Plus largement, les augmentations de tarifs pour la presse non-IPG (information politique et générale) mises en oeuvre au cours des derniers exercices n'ont, par ailleurs, pas eu de résultats probants : elles n'ont pas amélioré le bilan économique de la mission de service public et ont divisé les familles de presse avec le creusement d'un écart entre les trois tarifs postaux (CPPAP, IPG, Quotidiens à faibles ressources publicitaires [QFRP]) et un risque d'insoutenabilité de la charge postale pour beaucoup de titres non IPG.
c) La mise en place d'une aide à l'exemplaire à double barème à compter du 1er janvier 2022
Cette mission a débouché sur la mise en oeuvre d'une nouvelle aide à l'exemplaire à double barème.
Un premier volet dédié aux exemplaires postés est destiné aux éditeurs des publications IPG et QFRP/QFRA d'une périodicité au maximum hebdomadaire.

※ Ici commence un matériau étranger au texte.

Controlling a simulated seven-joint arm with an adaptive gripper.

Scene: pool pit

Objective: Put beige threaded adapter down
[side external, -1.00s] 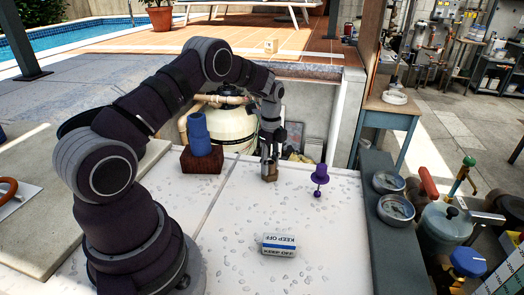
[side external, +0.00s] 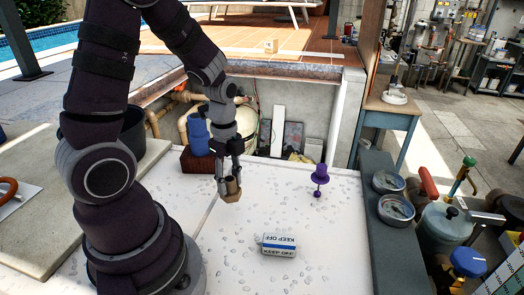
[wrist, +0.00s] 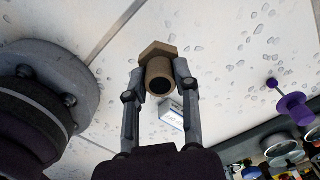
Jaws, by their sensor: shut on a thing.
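The beige threaded adapter (side external: 232,190) is held in my gripper (side external: 230,181) above the white speckled slab. In the wrist view the adapter (wrist: 158,72) shows its hexagonal collar and round open end, between the two fingers of my gripper (wrist: 158,78). The fingers are shut on it from both sides. In the side view its lower end is close to the slab surface; I cannot tell whether it touches.
A white and blue KEEP OFF block (side external: 279,245) lies on the slab (side external: 225,262) to the front right. A blue cylinder (side external: 198,137) on a dark brown block (side external: 196,162) stands behind left. Gauges (side external: 396,208) line the right edge.

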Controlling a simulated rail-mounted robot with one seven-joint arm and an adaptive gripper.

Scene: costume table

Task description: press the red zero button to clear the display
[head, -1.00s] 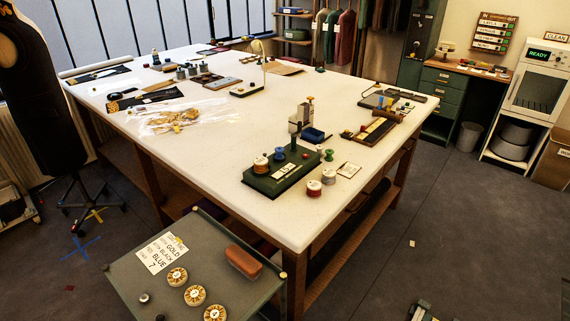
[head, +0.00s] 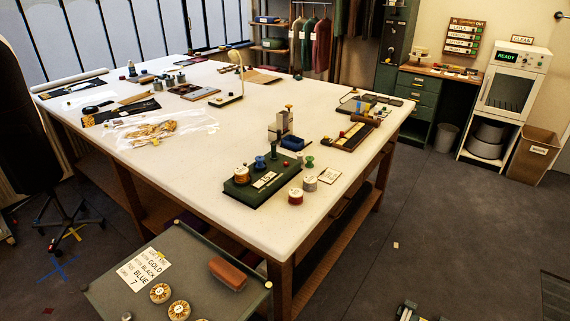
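A dark green device (head: 246,190) stands near the front right corner of the white table, with a small white plate reading what looks like 15 (head: 265,179) on it. An orange-and-white spool (head: 241,174), a blue peg (head: 260,162) and a grey upright block (head: 284,124) are on or behind it.
The white table (head: 200,195) fills the middle. A grey trolley (head: 215,265) adjoins the table's front. Open floor (head: 450,220) lies to the right.

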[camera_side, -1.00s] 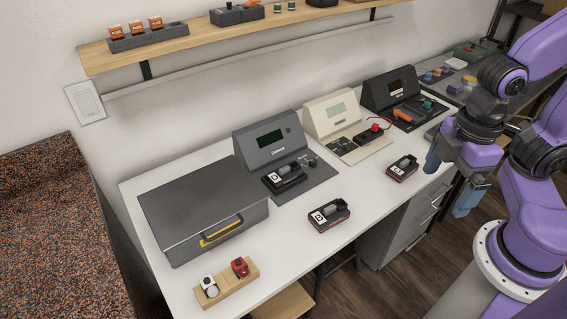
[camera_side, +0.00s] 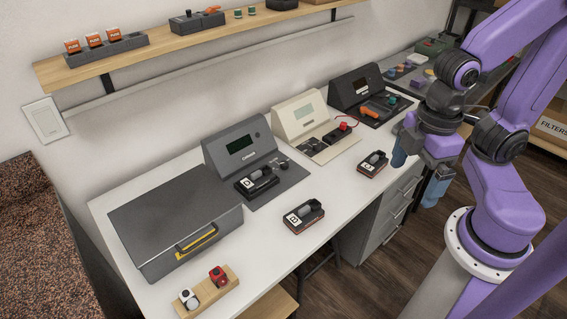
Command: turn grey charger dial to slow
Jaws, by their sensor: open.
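The grey charger (camera_side: 238,143) stands on the white bench, right of a dark grey lidded box. A small black module (camera_side: 257,183) sits on its base plate. The dial (camera_side: 282,163) seems to be the small dark knob right of that module; its setting is too small to read. My gripper (camera_side: 417,180) is open and empty, fingers pointing down, off the bench's right front edge. It is well away from the grey charger and touches nothing.
A cream charger (camera_side: 297,122) and a black charger (camera_side: 352,86) stand further right. Loose modules (camera_side: 303,217) and (camera_side: 373,164) lie near the front edge. The lidded box (camera_side: 170,215) and a wooden block with red and white pieces (camera_side: 206,292) are at left. A shelf (camera_side: 190,38) hangs above.

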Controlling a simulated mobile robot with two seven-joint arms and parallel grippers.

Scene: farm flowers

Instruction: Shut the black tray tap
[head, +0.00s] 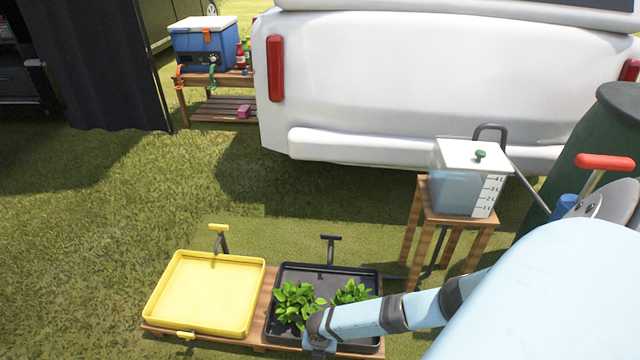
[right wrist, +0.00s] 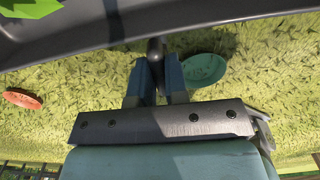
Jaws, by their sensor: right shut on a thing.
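The black tray (head: 376,318) sits on a low wooden stand and holds two leafy green plants (head: 296,302). My right gripper (head: 318,344) is at the tray's front edge and hides the front tap in the head view. In the right wrist view, the tray's dark underside (right wrist: 220,27) crosses the top. There, my right gripper's fingers (right wrist: 155,80) are shut on the dark stem of the black tray tap (right wrist: 155,48), just below the tray wall. How far the tap is turned cannot be told. My left gripper is not in view.
A yellow tray (head: 205,292) with a yellow front tap (head: 186,335) stands left of the black tray. A black T-shaped spout (head: 331,240) rises behind the black tray. A water tank (head: 461,190) stands on a wooden stool. A green disc (right wrist: 203,69) lies near the fingers.

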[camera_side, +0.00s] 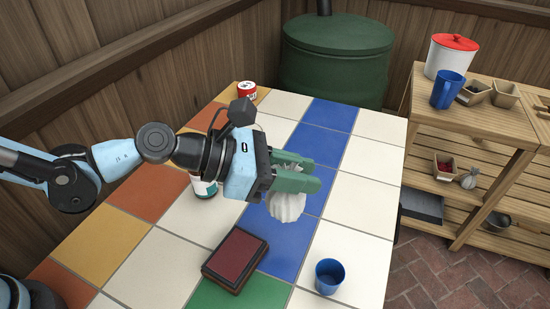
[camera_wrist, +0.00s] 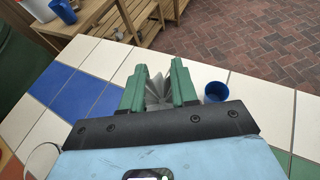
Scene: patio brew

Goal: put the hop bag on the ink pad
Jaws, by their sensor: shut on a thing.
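The hop bag (camera_side: 287,206) is a pale, gathered cloth bag. My gripper (camera_side: 300,174) is shut on it, with the bag's body hanging below the green fingers over the blue and white tiles. In the wrist view the bag's pleated cloth (camera_wrist: 158,92) shows between the fingers of my gripper (camera_wrist: 160,85). The ink pad (camera_side: 236,258) is a dark red pad in a black frame, flat on the tiled table in front of and to the left of the bag. The bag is apart from the pad. I cannot tell how high it hangs.
A blue cup (camera_side: 329,276) stands right of the ink pad; it also shows in the wrist view (camera_wrist: 216,91). A white and teal can (camera_side: 204,187) stands partly hidden behind my wrist. A red and white tin (camera_side: 247,91) stands at the table's back.

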Le projet de loi de finances prévoit pour 2022 une dotation de 62,3 millions d'euros. Ces crédits sont transférés depuis le programme 134. Ils correspondent à 11/12 e de la totalité du coût estimé - 67,9 millions d'euros - une régularisation étant attendue en 2023. Afin d'encourager le portage, le montant de l'aide à l'exemplaire devrait être diminué à compter du 1 er janvier 2024 , sauf pour les exemplaires distribués dans les communes situées dans les zones dites peu denses.
Le second volet reprend les contours de l'aide au portage actuelle. Toutefois, seuls les titres portés par un réseau ou par une composante d'un réseau ayant conclu avec la direction générale des médias et des industries culturelles du ministère de la culture seront éligibles au dispositif. Un montant incitatif est mis en place pour les publications IPG hebdomadaires afin de les inciter à recourir à ce dispositif. Les crédits prévus pour 2022 sont les mêmes que ceux votés en 2021, soit 23,5 millions d'euros. Le ministère de la culture reconnaît qu'il y a là sous-évaluation, le coût de l'aide étant estimé à 32,7 millions d'euros mais table sur une régularisation en 2023 une fois les données relatives aux volumes portés en 2022 connus.

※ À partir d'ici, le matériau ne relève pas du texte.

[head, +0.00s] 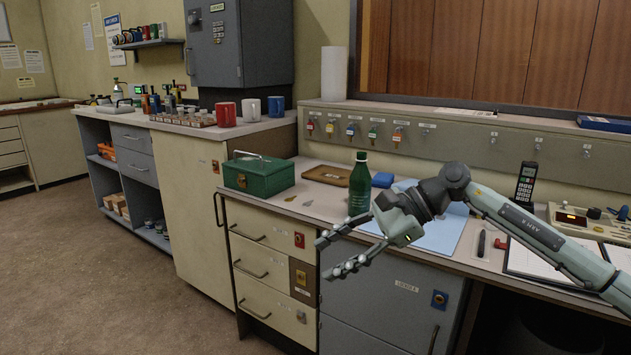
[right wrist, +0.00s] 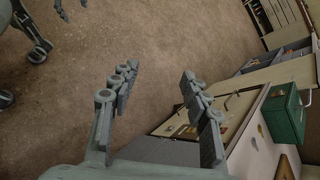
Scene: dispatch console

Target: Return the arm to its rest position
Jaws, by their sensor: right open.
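My right gripper (head: 324,259) is open and empty. It hangs in the air in front of the drawers and the counter's front edge, with its fingers pointing left in the head view. In the right wrist view my right gripper (right wrist: 160,72) shows its two fingers well apart with only floor between them. My right arm (head: 530,228) reaches in from the right over the counter. Pale parts of my own body show at the top left of the right wrist view; I cannot tell the left gripper's state from them.
Near the arm on the counter are a green bottle (head: 360,184), a blue sheet (head: 437,233), a clipboard (head: 545,262), a handset (head: 525,183) and a green metal box (head: 258,174). The brown floor (head: 110,285) at left is clear.

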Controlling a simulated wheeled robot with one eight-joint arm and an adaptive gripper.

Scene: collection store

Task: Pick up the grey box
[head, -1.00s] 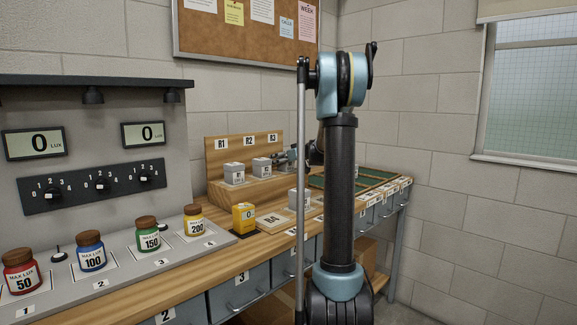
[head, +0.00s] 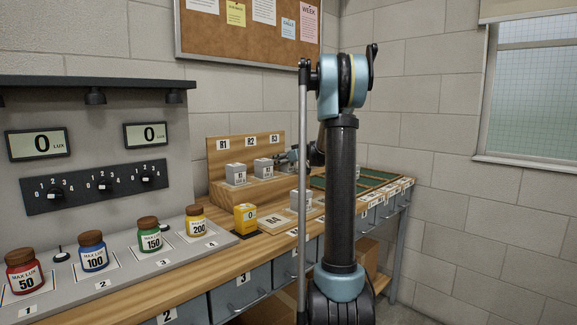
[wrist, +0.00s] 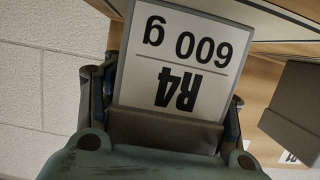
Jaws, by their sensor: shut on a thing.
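My gripper (wrist: 163,110) is shut on a grey box (wrist: 180,52) in the wrist view. The box's white label reads R4 and 600 g and appears upside down. A finger lies along each side of the box. In the head view my gripper (head: 287,158) is small, by the right end of the wooden stepped rack (head: 218,148) marked R1, R2 and R3. The held box cannot be made out clearly there. Whether it touches a surface below cannot be told.
Similar grey boxes stand on the rack at R1 (head: 236,174) and R2 (head: 263,168). A yellow block (head: 245,218) and several lidded jars stand left. A dark box (wrist: 294,108) is right in the wrist view.

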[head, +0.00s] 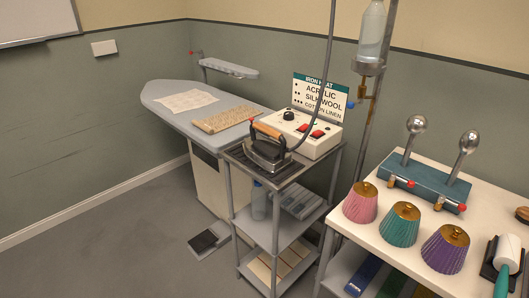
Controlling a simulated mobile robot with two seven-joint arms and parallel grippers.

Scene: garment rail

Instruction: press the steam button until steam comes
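The steam iron (266,150) rests on a dark rack on top of the grey trolley (273,171). It has a wooden handle (268,131) and a small red part at the handle's left end (252,120), which may be the steam button. Behind it stands a white control box (303,132) with a black knob and red switches. A dark hose runs upward from the iron. No steam shows. Neither of my grippers is in the head view.
A pole with a water bottle (371,32) stands to the right. A white table (383,228) holds cone-shaped pieces and a fixture with two metal balls. The floor at left is clear.

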À côté de cette aide à l'exemplaire, subsiste également une aide aux réseaux de portage, dotée comme en 2021. Cette aide dédiée à soutenir les efforts de mutualisation des réseaux de portage est appelée à disparaître en 2023.
d) Une réforme qui répond à certaines préoccupations sans lever toutes les incertitudes
Le rapporteur spécial rappelle au préalable qu'il a régulièrement souligné lors de l'examen annuel des crédits du programme que l'inscription des aides au transport postal de la presse au sein du programme 134 de la mission « Économie » ne permettait pas de disposer d'une vision globale des aides au secteur. La Cour des comptes avait également souligné, en février 2018, la nécessité de produire un document budgétaire unique visant à évaluer l'ensemble des transferts réalisés au bénéfice de ce secteur. La réforme proposée participe donc d'une clarification bienvenue. Il est cependant regrettable que les montants prévus dans le présent projet de loi de finances soient volontairement sous-estimés.
Sur le fond de la réforme proposée, le rapporteur spécial relève qu'elle va dans le bon sens, dès lors qu'elle réduit la mission assignée à La Poste et simplifie une grille des tarifs complexe. Il y a cependant lieu de s'interroger sur la poursuite d'un soutien à fonds perdus au transport postal , alors même que la digitalisation de la presse, la rapidité de la diffusion de l'information comme le coût écologique de la distribution rendent ce mode de distribution en large partie obsolète. La grille tarifaire proposée couvrirait la période 2022-2026. Le rapporteur spécial souhaite qu'il s'agisse de la dernière période couverte et que les financements publics soient totalement orientés à cette date vers la modernisation du secteur.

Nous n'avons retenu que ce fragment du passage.